Sorry no photos – even if I had some do you think I would post them??!!

Sunday, 3 May 2015

A.... bout .... Turn

Escaped from Llangollen this morning and made another transit of the scary Aqueduct.  Most unusual for us to  pootle on a Sunday but you only get 48 hours on the mooring and as we arrived early we had to leave early.  Still we found a simple pub near the Aqueduct (called the - Aqueduct!!) and had a very pleasant meal.  Because it was unpretentious, cheap and came with a separate gravy boat we gave it a 9.  Should be down back at the end of this canal by the end of the week then plans will have to be made.................




The title of my previous post was slightly wrong as the canal goes on for a further 2 miles but is unnavigable for normal boats and this is the absolute end - but....
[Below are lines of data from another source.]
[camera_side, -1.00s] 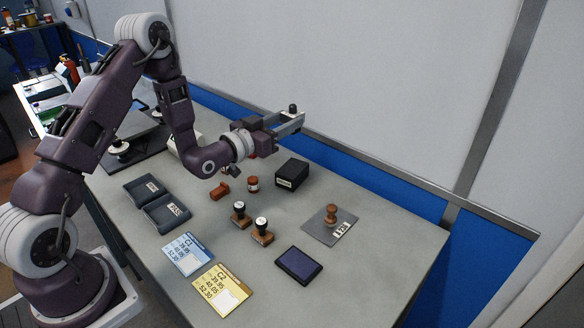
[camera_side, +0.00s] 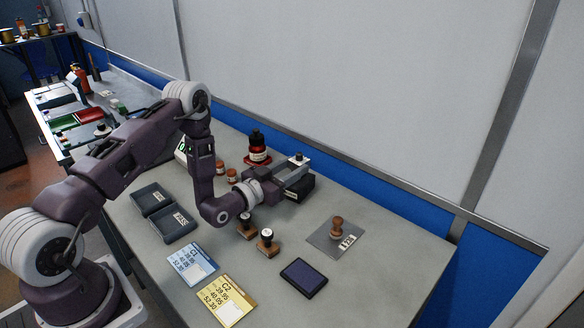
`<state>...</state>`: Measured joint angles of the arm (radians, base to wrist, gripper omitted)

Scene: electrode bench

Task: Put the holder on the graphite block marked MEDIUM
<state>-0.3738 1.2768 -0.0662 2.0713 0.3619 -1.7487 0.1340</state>
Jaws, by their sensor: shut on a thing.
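My gripper (camera_side: 296,170) is at the back middle of the bench, shut on a small dark piece with a pale top (camera_side: 298,157) that stands up between the fingers. The piece is too small to tell for sure as the holder. A black block (camera_side: 302,189) with a pale label sits just under and behind the fingers, partly hidden by them. Its label is covered, so I cannot read MEDIUM on it. I cannot tell whether the held piece touches the block.
A dark pad (camera_side: 304,278), cards C1 (camera_side: 192,262) and C2 (camera_side: 226,301), and black trays (camera_side: 174,224) lie nearer. A plate (camera_side: 322,244) with a wooden knob is right. A red-based bottle (camera_side: 258,150) stands behind.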

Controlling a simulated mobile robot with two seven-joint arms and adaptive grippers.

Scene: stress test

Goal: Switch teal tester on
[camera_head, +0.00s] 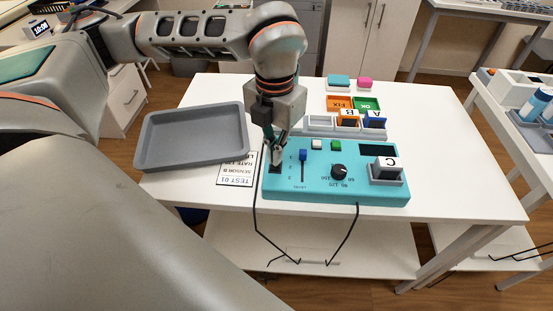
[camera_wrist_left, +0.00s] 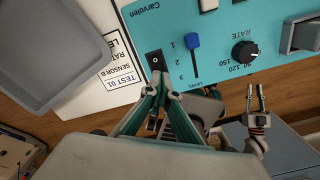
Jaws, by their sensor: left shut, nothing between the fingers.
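The teal tester (camera_head: 330,190) lies on the white table, with a blue slider (camera_head: 303,155), a dark knob (camera_head: 339,172) and a black switch at its left end. In the left wrist view the black switch (camera_wrist_left: 155,62) shows a white "O" mark; its near part is hidden by my fingers, and I cannot tell which way it is tipped. My left gripper (camera_head: 275,160) is shut and empty, pointing down at the switch. In the left wrist view its tips (camera_wrist_left: 155,92) are at the switch's near end; contact is unclear. My right gripper (camera_wrist_left: 255,95) shows small there, fingers apart, away from the tester.
A grey tray (camera_head: 195,165) lies left of the tester, and a printed card (camera_head: 236,170) beside it. Coloured blocks and bins (camera_head: 352,105) stand behind. Black cables (camera_head: 262,235) hang over the front edge.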

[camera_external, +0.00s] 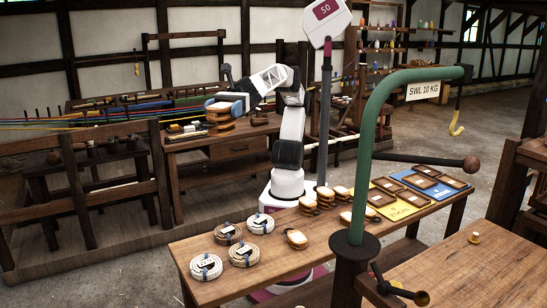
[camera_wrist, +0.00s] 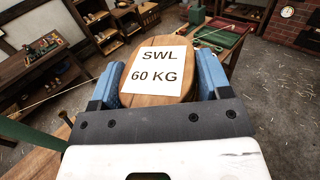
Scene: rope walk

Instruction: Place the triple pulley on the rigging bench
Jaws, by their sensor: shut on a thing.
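My gripper (camera_external: 226,104) is shut on a wooden pulley block with several stacked layers (camera_external: 221,124), which I take for the triple pulley. In the wrist view the block (camera_wrist: 140,95) sits between my two blue fingers (camera_wrist: 160,88), its round wooden face bearing a white label reading "SWL 60 KG". In the external view it appears over the dark wooden bench with a drawer (camera_external: 245,146); its height above that bench is hard to tell. A second wooden bench (camera_external: 285,270) stands in front of my base. No label shows which bench is the rigging bench.
The front bench holds rope coils (camera_external: 206,266), several smaller pulley blocks (camera_external: 296,239), and trays on yellow (camera_external: 398,208) and blue mats (camera_external: 436,190). A green post with a hook arm (camera_external: 376,140) rises at the front. Coloured ropes (camera_external: 110,112) stretch at left.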

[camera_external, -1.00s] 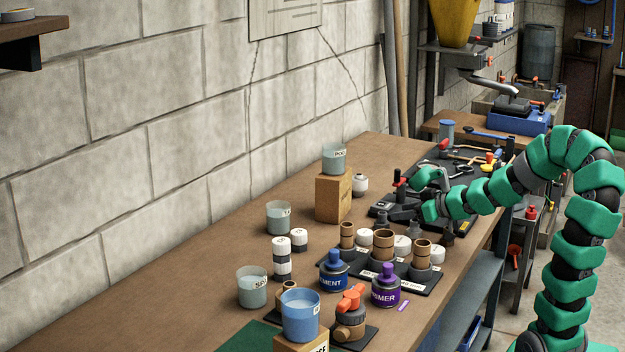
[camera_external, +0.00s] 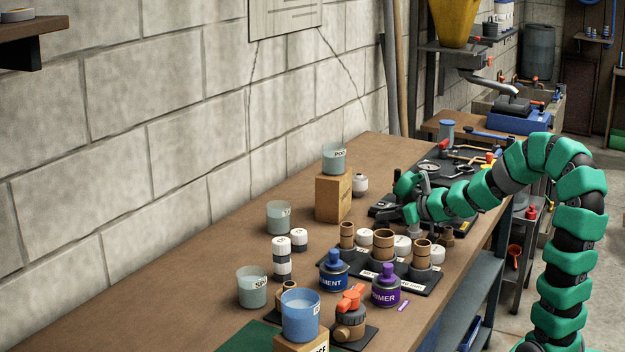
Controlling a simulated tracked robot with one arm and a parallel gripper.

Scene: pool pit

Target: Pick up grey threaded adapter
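My gripper (camera_external: 407,201) is over the far right part of the bench, just behind the row of pipe fittings. Its green parts and dark fingers overlap the black tool gear behind them, and I cannot tell whether the fingers are open or shut. A small light grey fitting (camera_external: 413,230), possibly the grey threaded adapter, shows directly below the gripper. I cannot tell whether it touches the gripper or stands apart on the bench. No thread can be made out at this size.
Brown fittings (camera_external: 383,241) and white caps (camera_external: 402,246) stand in front of the gripper. A blue cement can (camera_external: 334,272), a purple primer can (camera_external: 386,288) and an orange-handled valve (camera_external: 350,317) are nearer. The bench's left middle (camera_external: 190,285) is clear.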

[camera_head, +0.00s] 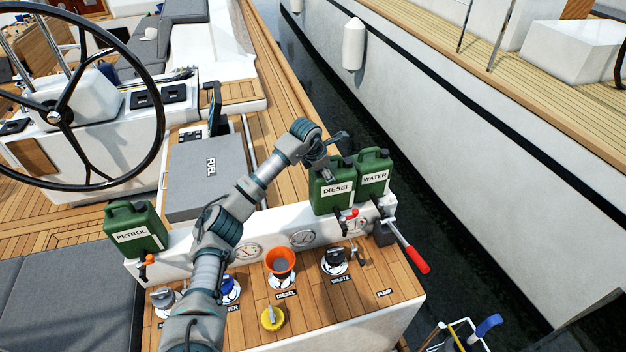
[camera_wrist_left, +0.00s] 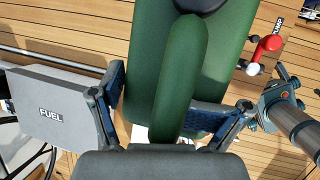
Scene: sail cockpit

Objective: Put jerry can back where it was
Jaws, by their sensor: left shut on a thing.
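The green DIESEL jerry can (camera_head: 331,192) stands upright at the right part of the white panel (camera_head: 285,240). My left gripper (camera_head: 335,152) is at its top, with the arm coming up from the lower left. In the left wrist view the gripper (camera_wrist_left: 172,120) is shut on the can's green handle (camera_wrist_left: 182,70), a finger on each side. The green WATER can (camera_head: 373,176) stands close to its right. The green PETROL can (camera_head: 135,230) stands at the panel's left end. My right gripper is not seen in either view.
A red-handled lever (camera_head: 412,252) sticks out at the panel's right end. An orange funnel (camera_head: 280,262) and a yellow cap (camera_head: 272,318) are on the wooden deck in front. The grey FUEL box (camera_head: 207,172) is behind. Dark water lies to the right.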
on the other side is the River Dee and a certain Mr Telford built this weir known as the Horseshoe Falls. The depth of the water above the falls is the same as the head of the canal - keeping it topped up.  Simple engineering but bloody clever all the same, how did they get the heights right?


 
One for my sister.  This welsh pony, strangely called Taff, pulled the flat bottomed tourist boat up to the head of the canal.